Serving Clovis, Portales and the Surrounding Communities
Farwell farmer Randy Cain said there’s little chance his cotton crop will produce quality T-shirts this year. And the more it rains the greater the chance his 220 acres of cotton will produce nothing more than yarn.
The clock is ticking for Cain and other area cotton farmers. Wet weather over the weekend stopped the area harvest in its tracks. With fields soaked and muddy, farmers are now faced with the tedious task of waiting for extended periods of dry and sunny weather before they can get into their fields and bring in the crop.
“If the sun came out today and started shining and didn’t have any more wet weather it would be minimum five days before we could even get back in the field,” said Cain, branch manager of the agriculture store Wilbur-Ellis in Farwell. “We’re not losing quantity, we’re losing quality. In other words, they wouldn’t be making a nice cotton shirt out of it, but probably put it into yarn.”
Mark Williams, a member of the National Cotton Council, said much of the cotton in other parts of the country was harvested before the rains came, leaving only a little crop in their fields.
Williams, who works about 2,500 acres of cotton with his son Ryan in Farwell, said this area’s harvest didn’t start until just before the rains started, leaving he and other area farmers in a vulnerable position.
“It is by far the worst here on the High Plains of Texas and eastern New Mexico, because we just barely got started with our harvest,” Williams said. “Some people hadn’t even put a (harvester) in the field yet.”
The wet weather comes right as farmers were starting into the cotton harvest, leaving over 90 percent of the crop in the fields at this critical time, said Stan Jones, Curry County’s Ag. extension agent.
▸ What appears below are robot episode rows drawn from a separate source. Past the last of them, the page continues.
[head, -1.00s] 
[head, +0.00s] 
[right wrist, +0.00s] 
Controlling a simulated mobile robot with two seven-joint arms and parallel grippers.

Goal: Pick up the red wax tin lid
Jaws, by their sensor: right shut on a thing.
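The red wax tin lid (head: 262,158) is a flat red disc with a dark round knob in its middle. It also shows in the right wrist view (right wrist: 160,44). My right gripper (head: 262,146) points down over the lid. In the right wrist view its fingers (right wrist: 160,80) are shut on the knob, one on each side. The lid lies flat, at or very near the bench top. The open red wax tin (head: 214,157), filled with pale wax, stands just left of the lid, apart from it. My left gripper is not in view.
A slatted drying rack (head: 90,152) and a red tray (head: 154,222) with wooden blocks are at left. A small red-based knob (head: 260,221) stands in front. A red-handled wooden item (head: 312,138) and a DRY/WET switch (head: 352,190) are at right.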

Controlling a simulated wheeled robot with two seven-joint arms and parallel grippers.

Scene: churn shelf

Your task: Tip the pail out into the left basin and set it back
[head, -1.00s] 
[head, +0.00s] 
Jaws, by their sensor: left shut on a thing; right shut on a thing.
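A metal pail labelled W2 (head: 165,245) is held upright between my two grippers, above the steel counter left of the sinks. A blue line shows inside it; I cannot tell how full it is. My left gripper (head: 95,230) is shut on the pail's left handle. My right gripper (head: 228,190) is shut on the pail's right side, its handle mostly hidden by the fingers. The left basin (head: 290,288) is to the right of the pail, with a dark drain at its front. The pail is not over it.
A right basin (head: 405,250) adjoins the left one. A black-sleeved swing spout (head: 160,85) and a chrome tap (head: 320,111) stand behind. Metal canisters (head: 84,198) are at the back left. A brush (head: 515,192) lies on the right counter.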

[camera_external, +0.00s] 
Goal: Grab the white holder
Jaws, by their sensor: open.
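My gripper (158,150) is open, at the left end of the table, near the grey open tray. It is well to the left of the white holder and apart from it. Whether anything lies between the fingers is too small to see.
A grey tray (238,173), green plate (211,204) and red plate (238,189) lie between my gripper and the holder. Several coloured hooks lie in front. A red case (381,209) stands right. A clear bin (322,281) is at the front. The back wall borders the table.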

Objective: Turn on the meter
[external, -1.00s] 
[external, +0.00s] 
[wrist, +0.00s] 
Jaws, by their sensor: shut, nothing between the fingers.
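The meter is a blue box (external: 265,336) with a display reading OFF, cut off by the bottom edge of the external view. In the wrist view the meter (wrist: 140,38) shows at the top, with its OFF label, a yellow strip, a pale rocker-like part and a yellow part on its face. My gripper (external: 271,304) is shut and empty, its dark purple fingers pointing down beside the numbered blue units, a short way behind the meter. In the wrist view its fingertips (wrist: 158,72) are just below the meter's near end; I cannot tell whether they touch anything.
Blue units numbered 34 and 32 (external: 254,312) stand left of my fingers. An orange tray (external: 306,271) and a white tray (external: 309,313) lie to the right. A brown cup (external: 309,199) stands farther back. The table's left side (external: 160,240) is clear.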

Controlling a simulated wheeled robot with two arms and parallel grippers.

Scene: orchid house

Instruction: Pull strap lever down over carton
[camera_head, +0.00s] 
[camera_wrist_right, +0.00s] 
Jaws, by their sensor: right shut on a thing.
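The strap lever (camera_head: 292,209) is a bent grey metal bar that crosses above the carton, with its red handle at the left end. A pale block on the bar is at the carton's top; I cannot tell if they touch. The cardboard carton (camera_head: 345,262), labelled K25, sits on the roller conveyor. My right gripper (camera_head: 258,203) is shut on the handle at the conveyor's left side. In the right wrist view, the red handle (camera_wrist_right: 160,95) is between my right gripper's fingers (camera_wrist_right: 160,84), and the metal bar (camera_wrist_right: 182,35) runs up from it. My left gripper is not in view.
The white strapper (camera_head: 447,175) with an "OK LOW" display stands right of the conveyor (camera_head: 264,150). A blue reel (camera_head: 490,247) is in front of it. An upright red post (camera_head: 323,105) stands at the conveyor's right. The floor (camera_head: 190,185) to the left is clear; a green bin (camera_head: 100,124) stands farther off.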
If it freezes while water is in the field or on the plants, farmers could experience severe plant damage and crop loss, he said.
“Most of them were going to get after it (start harvesting), either last Friday or (Monday), and it’s just not happening,” he said. “It’s too wet.”
This fall the North Plains Pest Management News reported the accumulation of heat units was slower this season, which prevented normal maturation of the cotton crop.
Because of this, most farmers let the cotton mature in the fields until the recent freeze. This fact, combined with the recent wet weather, is making harvest decisions for area farmers difficult.
The longer the cotton stays in the fields, the more the quality of the crop will suffer and market value per bale will drop, area farmers say. That is putting a premium on getting the harvest in as soon as possible.
Williams said he hasn’t experienced big losses on his cotton crop yet, but the longer the rain stays around, the more likely he will incur big losses in quality and quantity.
“We’re just hoping for the weather to clear up before we really have big losses,” he said.
Once the farmers begin the harvest, it may take upwards of 30 days to bring in the entire harvest, farmers say.